REQUIRED WORK — Note how many lines hold the string "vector" and give that number without any other words.

Source data —

*****

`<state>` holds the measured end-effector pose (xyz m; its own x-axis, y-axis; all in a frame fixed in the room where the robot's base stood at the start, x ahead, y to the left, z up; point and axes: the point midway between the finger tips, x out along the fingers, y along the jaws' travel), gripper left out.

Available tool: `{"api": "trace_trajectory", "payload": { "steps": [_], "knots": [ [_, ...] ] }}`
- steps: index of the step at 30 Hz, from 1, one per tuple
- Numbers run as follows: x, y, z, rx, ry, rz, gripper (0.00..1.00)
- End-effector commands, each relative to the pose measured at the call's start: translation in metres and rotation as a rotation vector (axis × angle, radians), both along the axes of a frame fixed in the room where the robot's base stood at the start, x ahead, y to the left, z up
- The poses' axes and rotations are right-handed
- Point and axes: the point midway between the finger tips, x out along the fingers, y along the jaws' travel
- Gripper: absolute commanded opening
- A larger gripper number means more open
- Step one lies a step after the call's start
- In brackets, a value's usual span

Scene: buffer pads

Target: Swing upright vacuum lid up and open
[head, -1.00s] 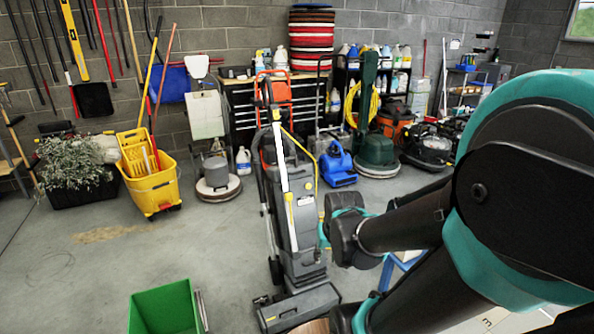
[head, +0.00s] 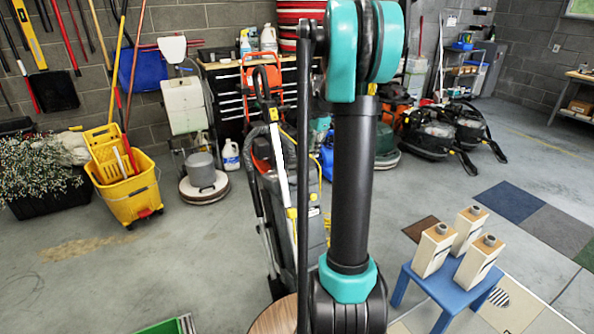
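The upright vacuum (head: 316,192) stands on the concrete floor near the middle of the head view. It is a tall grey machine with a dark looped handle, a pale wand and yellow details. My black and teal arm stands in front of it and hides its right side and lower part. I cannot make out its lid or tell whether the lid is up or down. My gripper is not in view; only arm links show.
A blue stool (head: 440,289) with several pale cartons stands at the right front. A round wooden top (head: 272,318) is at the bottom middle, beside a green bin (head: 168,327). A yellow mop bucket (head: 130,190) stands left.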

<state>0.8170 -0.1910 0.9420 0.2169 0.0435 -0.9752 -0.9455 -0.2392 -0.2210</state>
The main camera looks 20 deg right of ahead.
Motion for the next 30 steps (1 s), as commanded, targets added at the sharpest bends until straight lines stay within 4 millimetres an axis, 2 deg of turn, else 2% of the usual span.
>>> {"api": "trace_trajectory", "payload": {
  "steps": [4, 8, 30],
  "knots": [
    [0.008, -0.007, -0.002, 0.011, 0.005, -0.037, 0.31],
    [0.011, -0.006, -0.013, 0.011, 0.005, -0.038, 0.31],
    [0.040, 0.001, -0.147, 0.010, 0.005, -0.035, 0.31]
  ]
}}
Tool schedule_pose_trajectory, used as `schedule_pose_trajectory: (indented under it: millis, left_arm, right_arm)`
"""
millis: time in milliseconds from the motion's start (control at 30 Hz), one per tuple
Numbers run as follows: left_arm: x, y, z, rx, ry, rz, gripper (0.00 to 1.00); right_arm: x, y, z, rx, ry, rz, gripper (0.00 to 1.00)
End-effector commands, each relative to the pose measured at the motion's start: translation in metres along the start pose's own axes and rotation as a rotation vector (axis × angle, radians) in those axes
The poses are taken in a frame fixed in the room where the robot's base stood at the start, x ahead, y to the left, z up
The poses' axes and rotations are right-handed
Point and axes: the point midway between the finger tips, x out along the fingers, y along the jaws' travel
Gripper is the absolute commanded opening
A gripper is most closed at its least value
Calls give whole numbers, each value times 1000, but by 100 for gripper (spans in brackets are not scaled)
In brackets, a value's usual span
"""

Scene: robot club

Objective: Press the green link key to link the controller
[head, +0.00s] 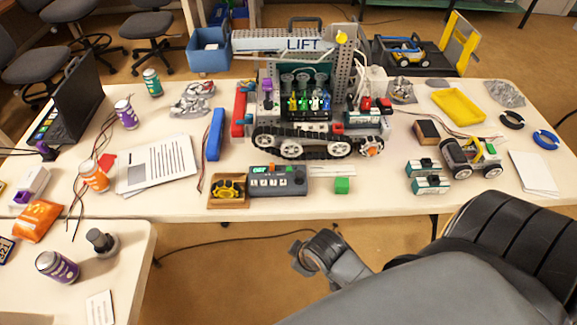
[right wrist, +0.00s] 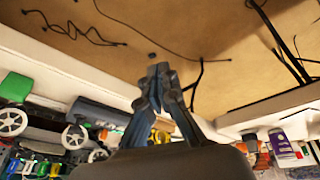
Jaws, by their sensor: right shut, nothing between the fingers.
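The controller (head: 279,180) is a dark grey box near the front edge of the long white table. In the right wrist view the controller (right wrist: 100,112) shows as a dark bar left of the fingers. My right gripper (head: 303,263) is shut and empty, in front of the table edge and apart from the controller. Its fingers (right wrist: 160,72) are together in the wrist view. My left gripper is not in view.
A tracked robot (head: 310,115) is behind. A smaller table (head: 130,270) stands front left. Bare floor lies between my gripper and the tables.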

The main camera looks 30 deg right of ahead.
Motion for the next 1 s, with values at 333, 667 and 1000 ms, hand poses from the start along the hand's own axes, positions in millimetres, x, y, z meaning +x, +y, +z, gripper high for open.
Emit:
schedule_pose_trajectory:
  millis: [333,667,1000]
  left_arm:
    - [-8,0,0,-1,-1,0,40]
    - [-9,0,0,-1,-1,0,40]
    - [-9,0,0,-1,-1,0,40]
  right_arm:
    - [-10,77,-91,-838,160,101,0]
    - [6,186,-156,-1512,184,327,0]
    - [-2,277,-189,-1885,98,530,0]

*****

THE REPLY — 2